What is the expected output? What do you see instead?
-   The connector manager could consolidate a bunch of feeds, based on 
the batch hint, memory available & the feed size limits.
-   The connector manager processing logic could accommodate this 
feature and purge the processed documents only after the feed was 
successful. Else could reduce the batch size in every retry.

Original issue reported on code.google.com by mwarti...@gmail.com on 4 Aug 2008 at 8:43

GoogleCodeExporter commented 8 years ago

Original comment by jl1615@gmail.com on 21 Oct 2008 at 7:06

GoogleCodeExporter commented 8 years ago
In order to this, we need to replace the code in GsaFeedConnection that uses
HttpURLConnection. The URL connection output stream is buffered in the java.net
classes, so with multiple documents we run a strong risk of an OutOfMemoryError.

Original comment by jl1615@gmail.com on 8 Dec 2008 at 11:43

GoogleCodeExporter commented 8 years ago
Google bug #699631 is a duplicate of this issue. This is under the umbrella of 
issue 111, and it is also related to 
issue 24. Finally, a note from Max in #699631: "It would be more efficient, but 
is it really a bottleneck? We 
should measure before fixing."

Original comment by jl1615@gmail.com on 3 Feb 2009 at 9:15

GoogleCodeExporter commented 8 years ago

Original comment by mgron...@gmail.com on 6 May 2009 at 10:07

GoogleCodeExporter commented 8 years ago
See also Issue 111.

Original comment by mgron...@gmail.com on 6 May 2009 at 10:07

GoogleCodeExporter commented 8 years ago

Original comment by Brett.Mi...@gmail.com on 29 May 2009 at 4:35

GoogleCodeExporter commented 8 years ago
Even with all these changes, my understanding is that the documents are still 
gonna be 
sent in sequentially. Can we make the connector manager calling the 
"nextDocument()" 
unblocking/multi-thread? We can set a size of concurrent processing 
configurable. Of 
course, this changes how the checkpoint works.

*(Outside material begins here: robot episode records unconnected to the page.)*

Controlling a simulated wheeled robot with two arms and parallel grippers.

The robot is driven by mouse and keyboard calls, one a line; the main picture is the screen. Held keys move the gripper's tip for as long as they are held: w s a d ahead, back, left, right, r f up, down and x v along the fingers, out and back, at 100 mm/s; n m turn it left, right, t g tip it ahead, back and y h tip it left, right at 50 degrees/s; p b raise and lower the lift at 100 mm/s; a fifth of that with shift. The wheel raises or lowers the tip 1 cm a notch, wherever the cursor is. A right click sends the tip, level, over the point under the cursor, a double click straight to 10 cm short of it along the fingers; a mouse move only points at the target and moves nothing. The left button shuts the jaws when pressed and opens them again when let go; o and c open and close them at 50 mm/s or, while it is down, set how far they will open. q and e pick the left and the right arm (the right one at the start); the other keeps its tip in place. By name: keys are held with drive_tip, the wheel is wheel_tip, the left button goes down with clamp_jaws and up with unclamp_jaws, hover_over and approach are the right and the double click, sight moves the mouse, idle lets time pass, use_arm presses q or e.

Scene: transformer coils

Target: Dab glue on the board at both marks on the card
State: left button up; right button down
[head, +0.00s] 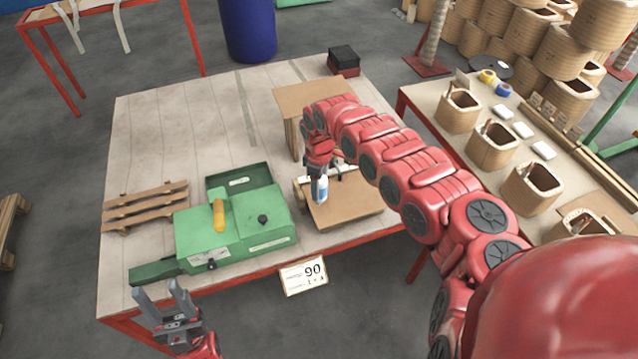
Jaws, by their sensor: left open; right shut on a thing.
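My right gripper (322,172) is shut on a small white and blue glue bottle (321,190). It holds the bottle upright over the left part of a flat brown board (352,208) near the table's front edge. Whether the bottle's tip touches the board cannot be told. The gripper and arm hide part of the board's back edge. My left gripper (161,291) is open and empty, in front of the table's front left corner.
A green machine (232,238) with a yellow handle (218,214) stands left of the board. Wooden slats (146,205) lie further left. A brown box-like stand (300,98) is behind the board. A side table with coils (492,148) is at right. The table's back left is clear.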

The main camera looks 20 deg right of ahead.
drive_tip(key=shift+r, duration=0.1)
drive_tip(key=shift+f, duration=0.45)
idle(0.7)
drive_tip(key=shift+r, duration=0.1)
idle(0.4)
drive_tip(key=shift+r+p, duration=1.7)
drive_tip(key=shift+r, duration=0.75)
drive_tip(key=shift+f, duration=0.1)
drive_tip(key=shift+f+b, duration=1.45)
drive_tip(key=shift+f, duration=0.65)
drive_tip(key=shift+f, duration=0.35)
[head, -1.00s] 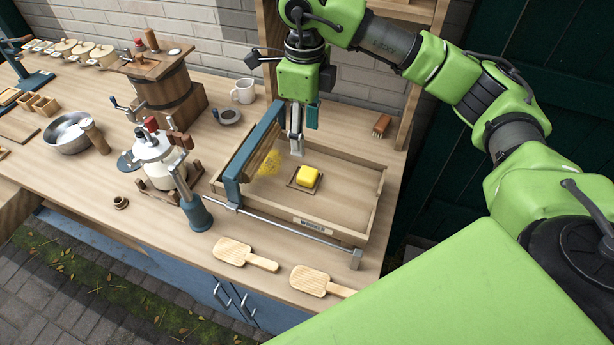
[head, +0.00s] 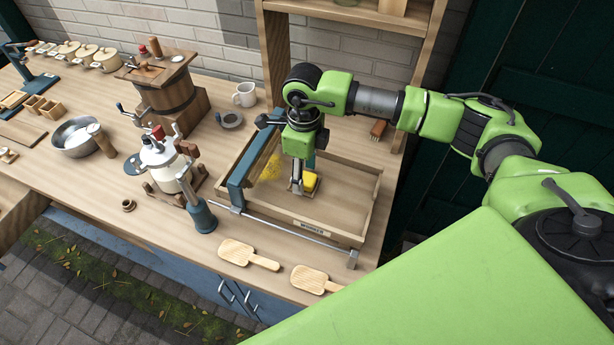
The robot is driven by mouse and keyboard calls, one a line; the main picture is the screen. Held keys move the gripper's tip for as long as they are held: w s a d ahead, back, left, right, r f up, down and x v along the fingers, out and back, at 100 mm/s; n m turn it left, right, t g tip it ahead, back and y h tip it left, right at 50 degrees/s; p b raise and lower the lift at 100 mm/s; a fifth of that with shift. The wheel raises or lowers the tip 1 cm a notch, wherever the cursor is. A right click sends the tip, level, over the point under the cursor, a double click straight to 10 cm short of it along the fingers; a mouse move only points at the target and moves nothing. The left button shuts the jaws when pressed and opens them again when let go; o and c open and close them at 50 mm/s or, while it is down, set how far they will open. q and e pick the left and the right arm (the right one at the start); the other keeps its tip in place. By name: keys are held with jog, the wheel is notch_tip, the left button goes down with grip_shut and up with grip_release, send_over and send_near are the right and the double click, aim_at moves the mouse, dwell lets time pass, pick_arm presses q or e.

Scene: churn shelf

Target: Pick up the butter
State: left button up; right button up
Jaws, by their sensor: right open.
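The yellow butter (head: 310,181) is a small block on a small square wooden piece inside the shallow wooden tray (head: 352,211). My right gripper (head: 298,188) points down over the tray, at the butter's left side in the picture, and partly covers it. The gripper is open. I cannot tell whether its fingers touch the butter. My left gripper does not show.
A blue-ended roller frame (head: 237,190) spans the tray's left side. Two wooden paddles (head: 247,254) lie in front. A white canister (head: 165,166) with a crank stands left, and a wooden churn (head: 168,95) behind it. A shelf post (head: 276,60) rises behind.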

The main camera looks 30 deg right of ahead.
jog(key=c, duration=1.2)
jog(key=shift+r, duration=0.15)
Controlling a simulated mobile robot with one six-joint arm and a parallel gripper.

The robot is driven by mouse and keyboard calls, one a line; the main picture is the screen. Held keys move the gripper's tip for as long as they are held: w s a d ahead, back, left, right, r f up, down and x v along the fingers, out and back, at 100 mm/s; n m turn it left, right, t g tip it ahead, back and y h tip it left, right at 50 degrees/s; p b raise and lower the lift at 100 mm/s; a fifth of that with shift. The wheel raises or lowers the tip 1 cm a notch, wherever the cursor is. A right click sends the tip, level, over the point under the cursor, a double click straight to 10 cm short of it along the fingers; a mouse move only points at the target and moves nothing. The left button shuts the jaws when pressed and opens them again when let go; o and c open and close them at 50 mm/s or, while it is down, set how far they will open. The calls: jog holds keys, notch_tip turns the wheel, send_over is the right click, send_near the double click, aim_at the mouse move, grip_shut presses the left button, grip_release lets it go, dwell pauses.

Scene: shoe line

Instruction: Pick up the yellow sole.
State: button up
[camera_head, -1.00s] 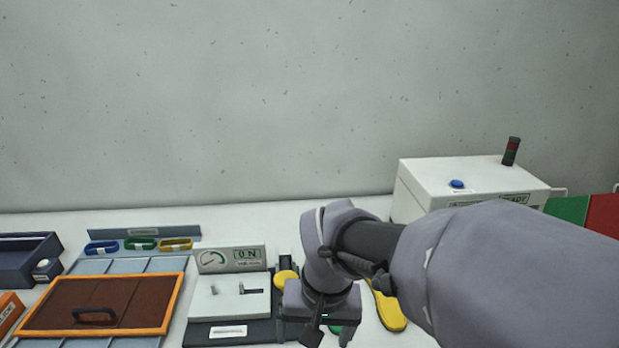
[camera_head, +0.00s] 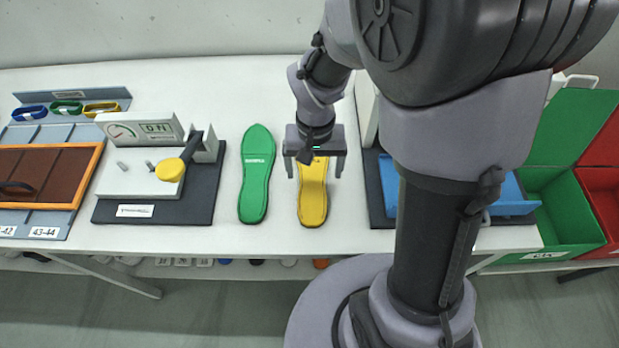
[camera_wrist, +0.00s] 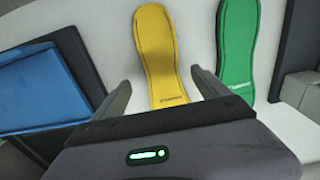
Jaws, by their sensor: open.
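The yellow sole (camera_head: 313,205) lies flat on the white table, its long side running away from me. It also shows in the wrist view (camera_wrist: 157,50), between my fingers' directions. My gripper (camera_head: 315,172) is open above the far part of the yellow sole, one finger to each side of it. In the wrist view my gripper (camera_wrist: 160,90) is also open and empty, and its body hides the sole's end nearest it. I cannot tell the exact height of the fingertips above the table. The green sole (camera_head: 256,175) lies parallel, to the left of the yellow one.
A gauge fixture (camera_head: 145,185) with a yellow-knobbed lever stands left of the green sole. A blue tray (camera_head: 515,196) on a dark base lies to the right, partly behind my arm. Green (camera_head: 590,232) and red bins stand at the far right. Bare table surrounds the soles.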

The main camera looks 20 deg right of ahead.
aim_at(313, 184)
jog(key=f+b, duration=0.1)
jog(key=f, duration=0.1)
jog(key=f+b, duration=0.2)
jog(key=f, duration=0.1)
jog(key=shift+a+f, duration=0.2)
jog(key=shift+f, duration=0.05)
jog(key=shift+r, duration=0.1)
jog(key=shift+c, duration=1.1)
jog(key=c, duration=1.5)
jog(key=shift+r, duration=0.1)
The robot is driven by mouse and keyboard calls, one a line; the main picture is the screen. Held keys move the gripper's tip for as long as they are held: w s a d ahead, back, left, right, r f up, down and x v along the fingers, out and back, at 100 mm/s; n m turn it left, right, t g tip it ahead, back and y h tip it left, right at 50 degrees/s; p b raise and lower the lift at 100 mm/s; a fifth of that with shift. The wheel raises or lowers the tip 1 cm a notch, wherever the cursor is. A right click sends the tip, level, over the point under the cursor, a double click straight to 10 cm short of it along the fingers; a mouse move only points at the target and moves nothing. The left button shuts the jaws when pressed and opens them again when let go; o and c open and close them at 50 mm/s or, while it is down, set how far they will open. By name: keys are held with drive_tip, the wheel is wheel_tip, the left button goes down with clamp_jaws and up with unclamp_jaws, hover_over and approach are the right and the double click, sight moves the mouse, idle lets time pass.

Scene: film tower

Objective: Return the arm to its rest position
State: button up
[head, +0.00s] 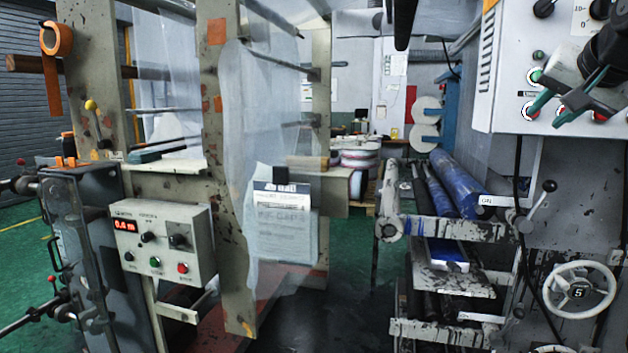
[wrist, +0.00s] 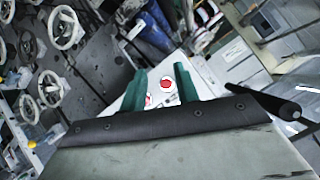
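My gripper (head: 547,112) is at the upper right of the head view, in front of the white control box (head: 508,60). Its two teal fingers are spread apart with nothing between them. The wrist view shows the same open fingers (wrist: 160,77), with a red button (wrist: 167,84) on a pale panel visible beyond the gap. I cannot tell whether a finger touches the box. Part of the box's lower row of buttons is hidden behind the gripper.
A handwheel (head: 579,289) and a black-knobbed lever (head: 540,203) stand below the gripper. Blue rollers (head: 455,185) lie to its left. A frame with hanging film (head: 258,110) and a small control box (head: 165,243) are further left. Green floor shows between.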

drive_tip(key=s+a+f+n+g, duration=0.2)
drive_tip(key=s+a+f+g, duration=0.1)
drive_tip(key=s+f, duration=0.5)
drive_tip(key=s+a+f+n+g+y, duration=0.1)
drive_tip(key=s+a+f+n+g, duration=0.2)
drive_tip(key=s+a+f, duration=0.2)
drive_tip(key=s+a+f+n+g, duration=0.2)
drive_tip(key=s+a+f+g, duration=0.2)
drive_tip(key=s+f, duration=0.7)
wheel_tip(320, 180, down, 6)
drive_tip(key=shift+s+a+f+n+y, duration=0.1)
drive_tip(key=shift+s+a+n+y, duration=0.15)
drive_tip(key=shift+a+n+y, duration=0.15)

Original comment by jeffreyl...@gmail.com on 17 Aug 2009 at 10:53

GoogleCodeExporter commented 8 years ago

Original comment by mgron...@gmail.com on 2 Sep 2009 at 8:02

GoogleCodeExporter commented 8 years ago
Support for multiple documents per feed was added to the 2.0.x branch and is 
available in the 2.0.2 release.
For details see r2223 r2233 r2239 .

Work to integrate this into the trunk is ongoing.

Original comment by Brett.Mi...@gmail.com on 9 Sep 2009 at 7:22

GoogleCodeExporter commented 8 years ago

Original comment by jl1615@gmail.com on 19 Sep 2009 at 3:38

GoogleCodeExporter commented 8 years ago

Original comment by jl1615@gmail.com on 19 Sep 2009 at 4:03

GoogleCodeExporter commented 8 years ago
Fixed 01 October 2009 in revision r2257

Original comment by Brett.Mi...@gmail.com on 6 Oct 2009 at 9:04

GoogleCodeExporter commented 8 years ago

Original comment by jl1615@gmail.com on 24 Oct 2009 at 2:59